The Palestinian NGOs including women‚s organizations have for decades separated arbitrarily between their work and the public political realm. On many occasions these NGOs did not assume their political obligations. They declined to adopt politics claiming that they should emphasize professionalism and neutral service provision without imposing any ideology and political agendas on their target groups. Furthermore, they recruited many of the intellectuals, unionists and political activists who were encouraged to neutralize themselves and give up political work and ideology at the doorstep of the NGOs. As such, a large gap was created between the elite leaderships of these organizations and the grassroots.

Unlike secular NGOs, Hamas‚ affiliated grassroots and charitable organizations despite their young age have connected their services and work to Hamas ideology and political program. Consequently, they managed to have direct impacts and consequences on the Palestinian society at large and on women in particular.
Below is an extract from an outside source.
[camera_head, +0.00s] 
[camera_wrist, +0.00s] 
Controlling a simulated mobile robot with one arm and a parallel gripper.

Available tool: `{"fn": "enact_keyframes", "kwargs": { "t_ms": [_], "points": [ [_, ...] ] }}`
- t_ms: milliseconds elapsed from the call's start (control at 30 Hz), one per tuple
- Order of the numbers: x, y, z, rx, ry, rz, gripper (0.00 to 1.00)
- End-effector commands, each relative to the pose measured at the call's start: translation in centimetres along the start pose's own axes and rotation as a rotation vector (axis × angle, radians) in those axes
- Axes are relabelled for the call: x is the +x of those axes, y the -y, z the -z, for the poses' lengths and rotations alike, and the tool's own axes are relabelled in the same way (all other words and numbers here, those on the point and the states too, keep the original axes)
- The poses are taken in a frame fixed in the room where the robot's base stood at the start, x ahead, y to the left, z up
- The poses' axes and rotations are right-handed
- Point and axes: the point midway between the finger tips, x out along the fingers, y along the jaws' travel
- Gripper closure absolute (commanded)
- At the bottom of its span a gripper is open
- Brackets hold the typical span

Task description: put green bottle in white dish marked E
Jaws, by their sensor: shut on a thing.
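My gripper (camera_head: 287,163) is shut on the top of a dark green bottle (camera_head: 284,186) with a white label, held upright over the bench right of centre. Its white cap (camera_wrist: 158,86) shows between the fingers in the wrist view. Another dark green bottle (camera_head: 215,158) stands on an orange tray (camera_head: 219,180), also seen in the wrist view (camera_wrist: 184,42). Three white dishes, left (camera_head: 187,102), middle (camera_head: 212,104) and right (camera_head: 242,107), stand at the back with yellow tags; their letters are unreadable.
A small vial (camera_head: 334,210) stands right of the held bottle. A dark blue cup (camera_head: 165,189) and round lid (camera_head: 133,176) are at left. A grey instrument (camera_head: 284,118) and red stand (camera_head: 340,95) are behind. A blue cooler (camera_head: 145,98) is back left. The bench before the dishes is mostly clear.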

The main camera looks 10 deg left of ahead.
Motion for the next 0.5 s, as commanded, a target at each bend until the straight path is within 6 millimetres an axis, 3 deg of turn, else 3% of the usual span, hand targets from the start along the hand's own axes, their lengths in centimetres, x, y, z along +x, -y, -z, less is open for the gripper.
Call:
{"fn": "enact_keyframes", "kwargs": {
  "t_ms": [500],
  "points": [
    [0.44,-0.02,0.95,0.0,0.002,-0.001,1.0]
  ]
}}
Undoubtedly, secular NGOs and left parties must admit that they assume part of the responsibility for the emergence and development of powerful Islamite political parties namely Hamas. The roles played by women in society were not visible and though were appreciated by the secular parties and NGOs they did not change dominant patriarchal ideologies and practices. Women were excluded from leadership positions and from the decision making. Despite of a clear vision on gender equality, the secular NGOs have isolated rather incorporated gender equality within a holistic approach. And calls for gender equality remained lip service.

Money wise, secular NGOs and women‚s organizations have depended on external aid rather than relying on internal income generation mechanisms. It was easier for them to mobilize funds from donor agencies especially when the economic conditions in the Palestinian Territories critically deteriorated. On numerous occasions, NGOs had to change or adjust their programs and work according to the donors‚ agendas. Consequently, many of the NGOs abandoned their vision and goals, and departured away from the real needs of their target groups. As such, they enlarged the gap with the grassroots.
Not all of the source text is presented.